The sealing apparatus may include an inner sealing arrangement configured to be interposed between the second central bore region of the seal support member and a mandrel. The inner sealing arrangement may include one or more sealing members, such as an o-ring or the like. The second central bore region may define a recess, such as an annular recess, for accommodating a sealing arrangement to provide sealing between the seal support member and a mandrel.
The first central bore region of the seal support member may be radially expandable, for example by fluid pressure contained by the sealing apparatus. In such an arrangement the first central bore region, in particular a wall of the seal support member defining the first central bore region may be deformed radially outwardly relative to the second central bore region. Such deformation may cause the seal support member at the first central bore region to define a substantially conical structure. Such a conical structure may be slightly curved, for example to define a slight concave or dished profile.
Such capability of the first central bore region to radially expand, for example in response to fluid pressure, may permit the seal support member to provide an increased level of axial support to the cup sealing element, for example to assist in preventing extrusion of the cup sealing element when exposed to a fluid pressure differential.
The seal support member may facilitate mounting of the sealing apparatus on a mandrel.
The sealing apparatus may include a seal back-up assembly. The seal back-up assembly may form part of the cup sealing assembly.
The seal back-up assembly may be associated with a cup sealing element of the cup sealing assembly.
The seal back-up assembly may be configured to assist in supporting the cup sealing element, and in particular to support the cup sealing element when in a sealing configuration. The seal back-up assembly may be configured to assist in preventing or mitigating extrusion of the cup sealing element when said sealing element is exposed to a pressure differential.
The seal back-up assembly may extend at least partially along an outer surface of the cup sealing element. The seal back-up assembly may extend along an outer surface of the cup sealing assembly in the region of a seal support member.
The seal back-up arrangement may be radially expandable. Such radial expansion may be achieved by expansion of the cup sealing element.

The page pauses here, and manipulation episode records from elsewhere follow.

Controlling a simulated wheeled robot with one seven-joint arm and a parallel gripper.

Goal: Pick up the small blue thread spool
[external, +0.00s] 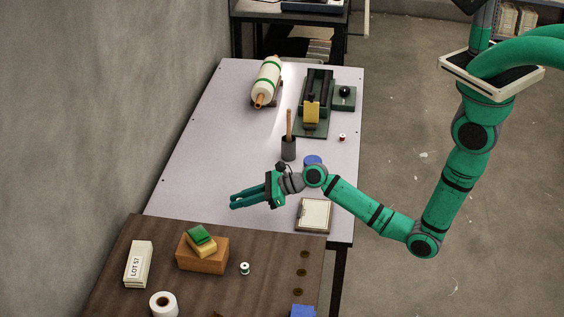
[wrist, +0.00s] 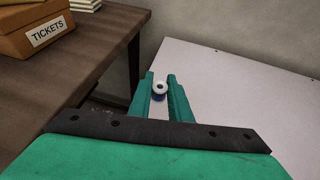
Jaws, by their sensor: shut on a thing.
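The small blue thread spool (wrist: 159,90) shows in the wrist view between the tips of my gripper (wrist: 160,92). Its white round end with a dark centre hole faces the camera, and a little blue shows below it. My gripper is shut on the spool. In the external view my gripper (external: 233,202) points left above the near part of the pale table (external: 190,160). The spool cannot be made out there.
The pale table's left side is clear.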

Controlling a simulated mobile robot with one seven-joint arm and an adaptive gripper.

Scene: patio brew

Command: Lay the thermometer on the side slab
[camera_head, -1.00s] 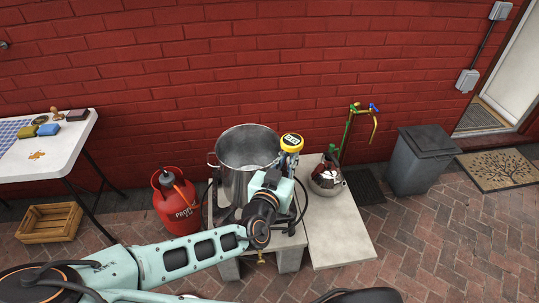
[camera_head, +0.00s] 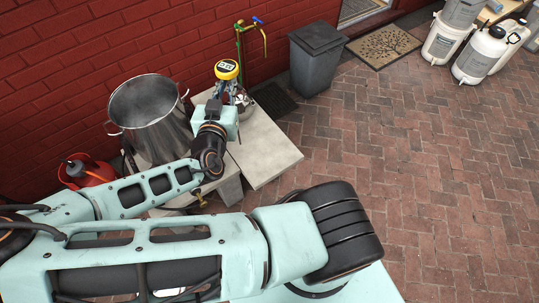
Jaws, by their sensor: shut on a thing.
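The side slab (camera_head: 262,150) is pale and flat, to the right of the pot. My gripper is over the back left part of the slab in this view. I cannot tell its exact height above the slab.
A metal vessel (camera_head: 245,104) stands at the slab's back, partly hidden by my gripper. A green tap pipe (camera_head: 239,45) rises behind it. A grey bin (camera_head: 316,60) stands to the right. The slab's front right is bare.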

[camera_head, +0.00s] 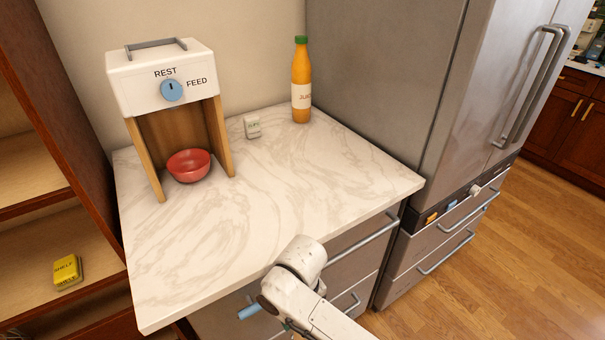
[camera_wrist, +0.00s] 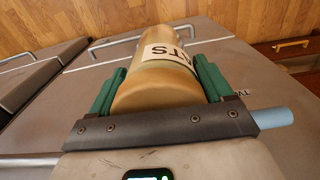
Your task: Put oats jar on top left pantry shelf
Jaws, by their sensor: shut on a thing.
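The oats jar (camera_wrist: 158,88) is a tan cylinder with a white label (camera_wrist: 168,54) on which "ATS" can be read. It fills the space between the green fingers of my gripper (camera_wrist: 160,75) in the wrist view, and the gripper is shut on it. In the head view my arm reaches in at the bottom, in front of the counter's front edge; the jar and fingers are hidden there. A wooden shelf unit, which looks like the pantry (camera_head: 28,170), stands at the far left with several levels; its top is cut off by the frame.
A yellow box marked "SHELF" (camera_head: 67,271) lies on a lower shelf. The marble counter (camera_head: 290,190) bears a white REST/FEED dispenser (camera_head: 160,85), a red bowl (camera_head: 188,165), a small white timer-like box (camera_head: 252,127) and a juice bottle (camera_head: 301,80). The fridge (camera_head: 400,80) stands right.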

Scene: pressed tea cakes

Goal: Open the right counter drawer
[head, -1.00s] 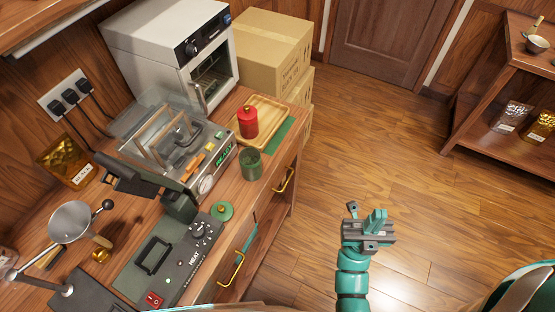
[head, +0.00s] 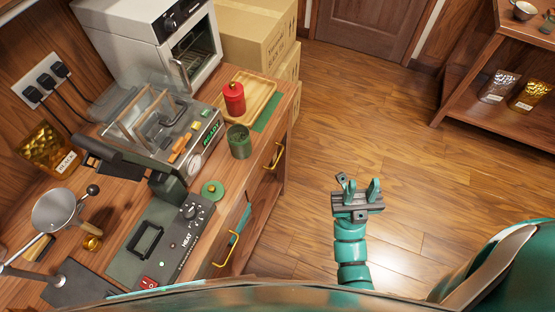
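The right counter drawer (head: 266,180) is in the counter's front below the green mat, with a brass bar handle (head: 275,157). It looks closed, though I see its front only at a steep angle. My gripper (head: 362,188) is over the open floor to the right of the drawer, clear of the handle. Its two teal fingers stand apart with nothing between them. Another brass handle (head: 229,254) is on the counter front nearer to me, with a teal strip (head: 240,222) beside it.
The counter holds a press machine (head: 172,140), a red canister (head: 234,99) on a wooden tray (head: 262,91) and a green cup (head: 239,142). Cardboard boxes (head: 255,42) stand past the counter's far end. A wooden shelf (head: 470,110) is at right. The floor between is clear.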

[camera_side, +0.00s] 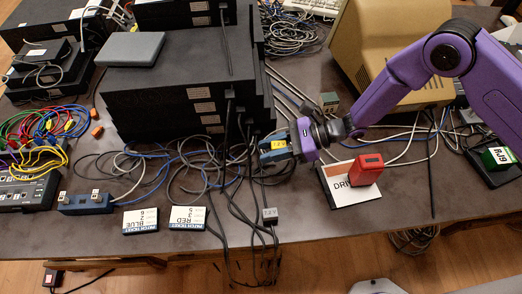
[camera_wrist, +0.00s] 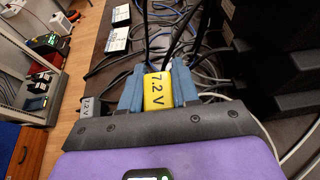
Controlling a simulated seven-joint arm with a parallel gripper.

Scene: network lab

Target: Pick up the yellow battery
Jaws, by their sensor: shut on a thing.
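The yellow battery (camera_wrist: 158,92), marked "7.2 V", sits between the blue fingers of my gripper (camera_wrist: 157,88) in the wrist view. My gripper is shut on it. A grey battery-like block (camera_wrist: 92,107), also marked "7.2 V", shows left of my gripper in the wrist view.
A stack of black equipment (camera_side: 175,95) stands behind and left of my gripper, with cables hanging down its front. A red block (camera_side: 367,169) sits on a white and orange card. Two patch tickets (camera_side: 187,218) lie near the table's front edge. A beige monitor (camera_side: 385,55) stands behind.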

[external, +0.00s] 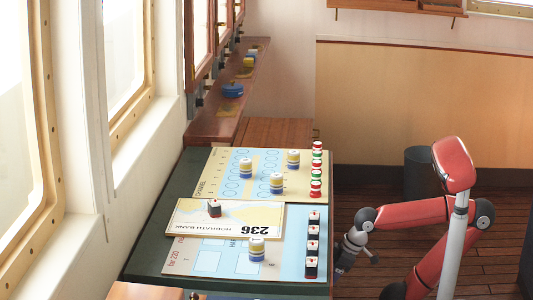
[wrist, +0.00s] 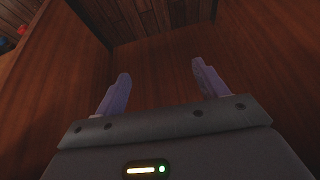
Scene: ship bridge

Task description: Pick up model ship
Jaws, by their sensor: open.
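Several small dark, ship-like blocks with red and white tops stand in a column (external: 312,246) at the right edge of the lower chart. I cannot tell which one is the model ship. My gripper (external: 347,252) is just off the right edge of the chart table, beside the column of dark blocks. In the wrist view my gripper (wrist: 161,72) is open, with its two fingers spread and nothing between them. No ship shows clearly there.
The green chart table (external: 160,224) also bears blue, white and yellow cylinders (external: 276,183) and a column of red, green and white pieces (external: 316,169). Windows line the left. A dark bin (external: 417,167) stands on open plank floor (external: 373,183).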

The seal back-up assembly may extend into and from a central bore of a seal support member. In such an arrangement the seal back-up arrangement may be interposed between the seal support member and the cup sealing element.
The seal back-up assembly may be rotatably secured to a seal support member. Such an arrangement may assist to permit the sealing apparatus to be milled or otherwise machined when in situ.
In some embodiments the seal back-up assembly may be rotatably secured to a seal support member via complementary rotatable interlocking profiles.
In some embodiments the seal back-up assembly may be welded, fused, bonded or the like to a seal support member.
The seal back-up assembly may include multiple layers, arranged one inside the other.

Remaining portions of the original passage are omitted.